Uno degli aspetti con cui abbiamo dovuto confrontarci nel corso di questa quarantena è stata la mancanza.

Mancanza e astinenza, oltre che dal lavoro, per chi ha dovuto sospenderlo, anche dagli aspetti piacevoli della propria vita: le passeggiate all'aperto, le gite in montagna, lo sport, le relazioni amicali e parentali.

Ma quali sono stati gli effetti di questa mancanza?

Per le persone che vivono da sole, per gli anziani rimasti isolati per aver perso i loro coniugi e per molti altri questa esperienza è stata e rimane molto dura: è umanamente insostenibile convivere con la solitudine ed il vuoto delle lunghe giornate trascorse a casa.... Siamo esseri sociali ed il sostegno dei nostri cari è centrale per la salute psicologica, come lo è anche per le persone sole poter fare una passeggiata e scambiare due parole con il vicino.

Tuttavia era da molto tempo - e forse per i giovani non è mai accaduto - che non ci confrontavamo con la mancanza, con l'attesa.

Prima del lockdown ogni cosa era acquistabile e recapitabile a casa con un click; eravamo bombardati da miriadi di offerte di opportunità ed esperienze: vacanze, viaggi studio, attività sportive organizzante, party, feste, hobby. Insomma un'enorme quantità di bisogni indotti dall'esterno.

Ma siamo certi che questo "tutto" fosse veramente ciò di cui avevamo bisogno?

In psicoanalisi la mancanza è quel vuoto che si viene a creare tra noi e l'oggetto. Questa distanza non è solo fisica; è soprattutto una distanza psicologica: improvvisamente abbiamo acquisito uno spazio libero, non più ingombro "dall'oggetto"; un vuoto che sicuramente in prima battuta ci ha colti impreparati ed impauriti.

Che fare di questo vuoto?

La prima reazione sembra esser stata la necessità di ricolmarlo: da un lato il ricorso alla distrazione e al diversivo: visioni di musei e opere d'arte on line, eventi, accesso ai film e alle biblioteche mediali, libri, social....; dall'altro il ricorso a riempire le nostre giornate con "il fare": il riordino, le grandi pulizie, la cucina...

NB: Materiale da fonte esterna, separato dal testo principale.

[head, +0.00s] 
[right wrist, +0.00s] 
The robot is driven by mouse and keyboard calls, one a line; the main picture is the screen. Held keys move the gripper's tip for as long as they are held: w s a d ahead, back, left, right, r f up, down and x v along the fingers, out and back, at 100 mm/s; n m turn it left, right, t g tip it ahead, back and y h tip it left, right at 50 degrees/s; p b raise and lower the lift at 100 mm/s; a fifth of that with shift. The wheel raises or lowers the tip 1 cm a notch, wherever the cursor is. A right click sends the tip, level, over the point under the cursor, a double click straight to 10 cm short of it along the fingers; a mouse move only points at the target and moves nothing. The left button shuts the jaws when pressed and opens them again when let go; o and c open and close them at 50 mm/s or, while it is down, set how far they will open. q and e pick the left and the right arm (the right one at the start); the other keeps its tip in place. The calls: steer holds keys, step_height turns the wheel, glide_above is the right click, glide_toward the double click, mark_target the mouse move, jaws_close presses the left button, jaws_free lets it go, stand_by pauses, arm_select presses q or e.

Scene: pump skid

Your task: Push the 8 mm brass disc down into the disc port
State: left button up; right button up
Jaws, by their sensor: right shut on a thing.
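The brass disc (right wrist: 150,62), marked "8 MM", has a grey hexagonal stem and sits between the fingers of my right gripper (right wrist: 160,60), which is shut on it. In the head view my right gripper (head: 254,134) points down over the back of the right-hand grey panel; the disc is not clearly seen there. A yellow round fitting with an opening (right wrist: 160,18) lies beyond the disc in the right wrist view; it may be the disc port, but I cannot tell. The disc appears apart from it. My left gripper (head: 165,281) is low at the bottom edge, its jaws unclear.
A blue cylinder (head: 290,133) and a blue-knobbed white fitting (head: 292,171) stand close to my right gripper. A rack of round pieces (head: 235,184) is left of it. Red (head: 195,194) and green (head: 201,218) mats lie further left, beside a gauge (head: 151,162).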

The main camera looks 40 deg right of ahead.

Questo vuoto era veramente insopportabile...

Col tempo tuttavia si è fatta strada una nuova consapevolezza: forse questo spazio poteva essere anche qualcosa di buono...... uno spazio di pensiero, di contatto con noi stessi, di ascolto personale.

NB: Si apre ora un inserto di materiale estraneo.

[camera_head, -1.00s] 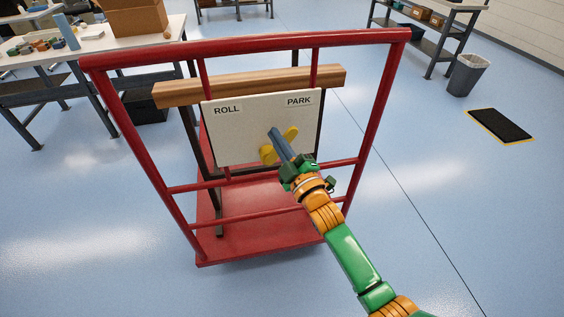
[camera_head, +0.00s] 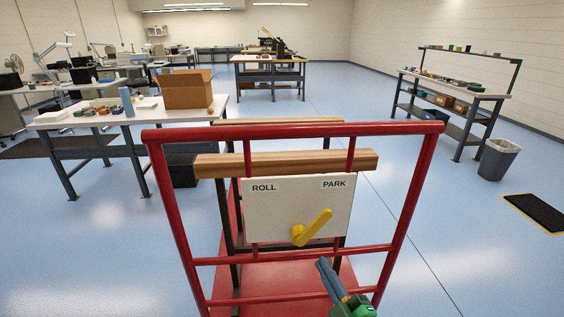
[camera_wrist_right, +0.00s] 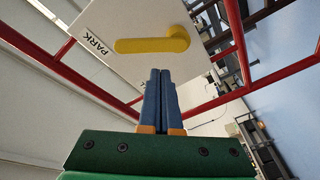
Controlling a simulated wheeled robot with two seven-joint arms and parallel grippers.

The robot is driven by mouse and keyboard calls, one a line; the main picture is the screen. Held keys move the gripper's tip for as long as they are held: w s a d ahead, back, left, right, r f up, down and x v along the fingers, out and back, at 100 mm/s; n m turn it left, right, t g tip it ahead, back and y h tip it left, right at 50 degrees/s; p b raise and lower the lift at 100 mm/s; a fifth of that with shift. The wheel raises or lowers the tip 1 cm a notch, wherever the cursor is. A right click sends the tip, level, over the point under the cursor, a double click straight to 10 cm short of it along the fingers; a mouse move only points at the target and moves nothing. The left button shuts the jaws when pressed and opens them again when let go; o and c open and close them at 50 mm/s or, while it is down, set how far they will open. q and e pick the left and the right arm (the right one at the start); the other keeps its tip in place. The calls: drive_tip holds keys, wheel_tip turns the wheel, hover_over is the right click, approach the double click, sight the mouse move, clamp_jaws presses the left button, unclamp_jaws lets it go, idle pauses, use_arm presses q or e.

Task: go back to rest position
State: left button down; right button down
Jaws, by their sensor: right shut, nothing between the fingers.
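My right gripper (camera_head: 328,272) is shut and empty, low in front of the red cart (camera_head: 290,131). It also shows in the right wrist view (camera_wrist_right: 160,75), its blue fingers together and apart from the lever. The yellow lever (camera_head: 313,228) sits on a white board (camera_head: 270,215) marked ROLL on the left and PARK on the right. The lever's free end tilts up to the right, toward PARK. In the right wrist view the lever (camera_wrist_right: 150,45) points at the PARK label. My left gripper is not in view.
A wooden beam (camera_head: 290,164) lies across the cart behind the board. A table with a cardboard box (camera_head: 187,90) stands at the left. A shelf bench (camera_head: 455,95), a grey bin (camera_head: 497,160) and a black mat (camera_head: 537,211) are at the right.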

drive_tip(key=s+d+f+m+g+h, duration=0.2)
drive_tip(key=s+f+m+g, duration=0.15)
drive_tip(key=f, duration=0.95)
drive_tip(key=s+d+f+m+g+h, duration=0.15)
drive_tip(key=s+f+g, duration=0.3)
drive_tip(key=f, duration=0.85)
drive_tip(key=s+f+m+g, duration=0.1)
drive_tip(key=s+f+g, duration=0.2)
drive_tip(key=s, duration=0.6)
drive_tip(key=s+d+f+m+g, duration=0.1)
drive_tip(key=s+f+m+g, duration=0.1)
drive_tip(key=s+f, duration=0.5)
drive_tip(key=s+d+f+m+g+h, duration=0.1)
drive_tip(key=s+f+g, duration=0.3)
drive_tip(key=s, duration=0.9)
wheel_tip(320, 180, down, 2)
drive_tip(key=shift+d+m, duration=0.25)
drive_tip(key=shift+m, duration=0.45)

Lentamente gli oggetti che riempivano il periodo pre-lockdown hanno perso valore: forse in parte abbiamo scoperto che il vero piacere è anche quello di ascoltarsi, capire cosa ci piace e cosa no, cosa desideriamo e cosa invece è superfluo.

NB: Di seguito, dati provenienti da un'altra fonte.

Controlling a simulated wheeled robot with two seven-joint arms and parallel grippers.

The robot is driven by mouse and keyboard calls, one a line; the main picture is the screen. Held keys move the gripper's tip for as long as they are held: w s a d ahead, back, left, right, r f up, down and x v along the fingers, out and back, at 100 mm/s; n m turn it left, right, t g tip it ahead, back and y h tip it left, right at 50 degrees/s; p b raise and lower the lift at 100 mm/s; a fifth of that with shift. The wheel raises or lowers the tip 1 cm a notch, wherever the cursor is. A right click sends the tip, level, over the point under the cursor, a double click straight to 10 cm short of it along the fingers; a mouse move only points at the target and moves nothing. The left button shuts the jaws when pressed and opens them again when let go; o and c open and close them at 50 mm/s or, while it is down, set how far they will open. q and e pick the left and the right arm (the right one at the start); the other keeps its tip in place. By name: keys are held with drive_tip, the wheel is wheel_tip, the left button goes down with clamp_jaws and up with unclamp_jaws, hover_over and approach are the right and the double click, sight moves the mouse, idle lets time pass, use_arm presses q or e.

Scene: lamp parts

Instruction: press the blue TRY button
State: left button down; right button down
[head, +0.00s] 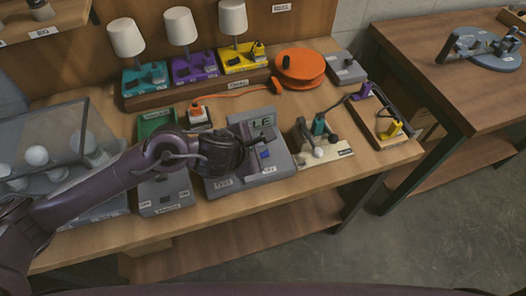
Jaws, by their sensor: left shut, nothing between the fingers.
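The blue TRY button (265,154) is on the sloped front of a grey tester box (285,162) in the middle of the bench. A TRY label sits below it, and a small display on the box shows letters, partly hidden. My left gripper (254,143) is shut and empty. It is over the box, close to the button on its upper left in the picture. I cannot tell whether it touches the box. The gripper and wrist hide the left part of the box. My right gripper is not in view.
Three lamps on teal, purple and yellow bases stand behind on a wooden rack (190,92). An orange cable reel (300,66) lies at the back. A board with sockets (322,146) is right of the box. A clear-lidded case of bulbs (60,150) is at left.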

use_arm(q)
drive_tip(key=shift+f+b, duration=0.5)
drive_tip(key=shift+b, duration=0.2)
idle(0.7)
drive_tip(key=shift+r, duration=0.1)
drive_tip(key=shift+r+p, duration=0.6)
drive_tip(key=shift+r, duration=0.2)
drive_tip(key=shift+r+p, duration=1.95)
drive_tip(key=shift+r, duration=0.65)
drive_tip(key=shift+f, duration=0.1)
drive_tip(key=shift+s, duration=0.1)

La mancanza ci ha consentito un maggiore contatto con i desideri più veri e profondi, con gli affetti e le amicizie importanti.... con l'essenziale, ed è così che le pulizie si sono spostate da fuori a dentro noi stessi.

Paradossalmente questa mancanza ci ha consentito di aumentare il nostro grado di libertà: il rapporto si è invertito: non siamo più noi che dipendiamo dagli oggetti ma ci siamo impadroniti della nostra di libertà di decidere di scegliere e di desiderare quali oggetti e perché.

L'intero percorso non è stato facile, è stato doloroso, spiazzante e pauroso ma ci ha consentito di accedere finalmente ad un pensiero autentico, creativo, che includesse la capacità di fantasticare, di progettare, di provare ad immaginare qualcosa di nuovo, che rispondesse veramente alle esigenze più profonde di noi stessi: la stessa gioia che prova il bambino quando, anziché giocare con un gioco preconfezionato, improvvisamente si trova a costruire egli stesso il gioco partendo dal cartone, dalle forbici e dalla colla: la costruzione è il gioco stesso!

Ed ora eccoci qua, alle porte della  "ripresa consapevole".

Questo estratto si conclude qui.